The first one seemed to be going so well.
But I made it too thin and put in too much filling.
It left a mess behind.
It was pretty ridiculous frying it.
Luckily I improved after that.
On the left you will find my first attempt.  On the right my second.  No one can say that I am not learning.
Now, I had heard of Top Gear before.  In fact, some episodes have been explained to me in great detail.  But I had never actually seen it.  While I was cooking, Kevin found the American version on TV.  So when I say that I got distracted, you will understand why.  And why we ate dinner on the coffee table.
Do NOT walk away to see something on TV while your plastic utensil is in the deep frying liquid.
See that top one?  Yeah, that might have been in a bit too long.  Dang Kevin and your distractions.
 This recipe has all of the right ingredients.  Meat and some veggies, with a lot of spices.  Not only that, but it is deep fried in some dough.  What more could you want?

A lot, apparently.  This one was definitely lacking.  It was hard to nail down exactly what was wrong.  The dough didn't fit very well with the filling on the inside.  They seemed like two separate entities.  And the filling itself wasn't as great as it should have been either.  I'm honestly not sure how to describe it to you.  Maybe all of that extra flour caused some problems.  Maybe mutton vs lamb really makes a big difference, or roasted coriander seeds make the dish.  Oh perhaps we just didn't like it.  It certainly wasn't repulsive or offensive.  Just disappointing.
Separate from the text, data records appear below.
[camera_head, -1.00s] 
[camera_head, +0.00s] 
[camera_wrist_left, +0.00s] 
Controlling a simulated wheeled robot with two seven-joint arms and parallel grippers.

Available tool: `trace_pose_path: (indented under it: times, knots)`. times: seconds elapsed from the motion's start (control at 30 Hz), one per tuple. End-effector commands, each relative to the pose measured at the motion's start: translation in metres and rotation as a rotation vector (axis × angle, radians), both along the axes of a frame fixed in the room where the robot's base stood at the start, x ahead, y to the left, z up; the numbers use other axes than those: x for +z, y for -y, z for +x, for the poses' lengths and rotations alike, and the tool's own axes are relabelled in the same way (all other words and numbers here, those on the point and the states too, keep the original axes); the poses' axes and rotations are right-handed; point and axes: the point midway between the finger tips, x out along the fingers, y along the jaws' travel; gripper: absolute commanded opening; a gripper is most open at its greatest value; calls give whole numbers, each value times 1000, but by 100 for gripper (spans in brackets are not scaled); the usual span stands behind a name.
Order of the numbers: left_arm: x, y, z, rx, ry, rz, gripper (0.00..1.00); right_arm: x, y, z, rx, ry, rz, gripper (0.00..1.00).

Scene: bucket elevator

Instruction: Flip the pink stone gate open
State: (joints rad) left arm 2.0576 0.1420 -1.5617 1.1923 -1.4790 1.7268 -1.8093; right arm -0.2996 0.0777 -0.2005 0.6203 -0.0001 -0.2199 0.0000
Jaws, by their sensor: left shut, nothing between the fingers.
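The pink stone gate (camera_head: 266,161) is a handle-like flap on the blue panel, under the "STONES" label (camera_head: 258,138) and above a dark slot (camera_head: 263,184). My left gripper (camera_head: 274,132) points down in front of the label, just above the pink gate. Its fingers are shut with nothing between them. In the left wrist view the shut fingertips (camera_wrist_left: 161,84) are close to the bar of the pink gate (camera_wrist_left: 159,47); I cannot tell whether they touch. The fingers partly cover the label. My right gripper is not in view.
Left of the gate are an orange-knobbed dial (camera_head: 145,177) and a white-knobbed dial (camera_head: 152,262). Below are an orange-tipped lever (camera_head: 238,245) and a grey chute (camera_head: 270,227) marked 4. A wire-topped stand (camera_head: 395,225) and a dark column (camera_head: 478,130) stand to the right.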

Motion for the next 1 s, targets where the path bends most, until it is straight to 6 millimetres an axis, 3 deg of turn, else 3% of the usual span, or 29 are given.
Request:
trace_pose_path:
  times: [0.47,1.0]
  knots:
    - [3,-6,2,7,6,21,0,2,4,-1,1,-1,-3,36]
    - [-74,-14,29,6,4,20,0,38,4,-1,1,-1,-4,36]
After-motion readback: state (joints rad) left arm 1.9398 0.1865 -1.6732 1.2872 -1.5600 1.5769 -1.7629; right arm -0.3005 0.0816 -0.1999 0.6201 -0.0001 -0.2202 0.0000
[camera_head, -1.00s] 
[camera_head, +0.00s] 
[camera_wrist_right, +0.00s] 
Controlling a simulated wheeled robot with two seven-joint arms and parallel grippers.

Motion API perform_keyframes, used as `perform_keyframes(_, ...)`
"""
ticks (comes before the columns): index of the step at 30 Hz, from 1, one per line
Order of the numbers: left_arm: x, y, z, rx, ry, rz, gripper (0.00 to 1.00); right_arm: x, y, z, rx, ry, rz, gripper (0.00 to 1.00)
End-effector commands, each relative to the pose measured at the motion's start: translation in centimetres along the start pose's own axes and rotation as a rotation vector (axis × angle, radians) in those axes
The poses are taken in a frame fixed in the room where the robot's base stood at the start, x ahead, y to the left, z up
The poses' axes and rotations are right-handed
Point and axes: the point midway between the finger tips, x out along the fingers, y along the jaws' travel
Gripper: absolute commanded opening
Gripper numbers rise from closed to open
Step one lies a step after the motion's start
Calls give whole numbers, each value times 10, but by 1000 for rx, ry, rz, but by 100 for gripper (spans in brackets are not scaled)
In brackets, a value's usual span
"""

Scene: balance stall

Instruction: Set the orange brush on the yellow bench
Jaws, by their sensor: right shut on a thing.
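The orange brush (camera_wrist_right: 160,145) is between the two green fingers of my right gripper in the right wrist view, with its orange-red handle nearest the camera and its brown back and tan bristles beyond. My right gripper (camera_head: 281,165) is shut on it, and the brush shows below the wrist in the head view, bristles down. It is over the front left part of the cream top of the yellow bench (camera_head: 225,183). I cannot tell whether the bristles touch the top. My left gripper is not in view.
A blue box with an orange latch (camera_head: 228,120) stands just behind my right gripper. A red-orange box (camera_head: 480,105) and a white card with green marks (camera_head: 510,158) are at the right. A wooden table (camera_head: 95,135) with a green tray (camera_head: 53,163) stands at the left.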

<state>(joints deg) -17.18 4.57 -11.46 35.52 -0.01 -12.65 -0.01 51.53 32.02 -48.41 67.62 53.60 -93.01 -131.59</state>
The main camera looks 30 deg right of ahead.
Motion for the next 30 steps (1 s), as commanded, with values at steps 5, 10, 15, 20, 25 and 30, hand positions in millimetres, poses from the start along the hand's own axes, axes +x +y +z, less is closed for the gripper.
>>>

I would really like one of these recipes to be so good I want to make it again.  That hasn't happened in a while.  While some have been very good (like Brazil) it wasn't something that made me want to add it to the regular rotation.  At least not lately.  I will continue my quest.

Katie, I will not be practicing sutures on the pigs feet.  Unless the zombie apocalypse is coming, because then it might be a useful skill to have on the run.  You can have them, though.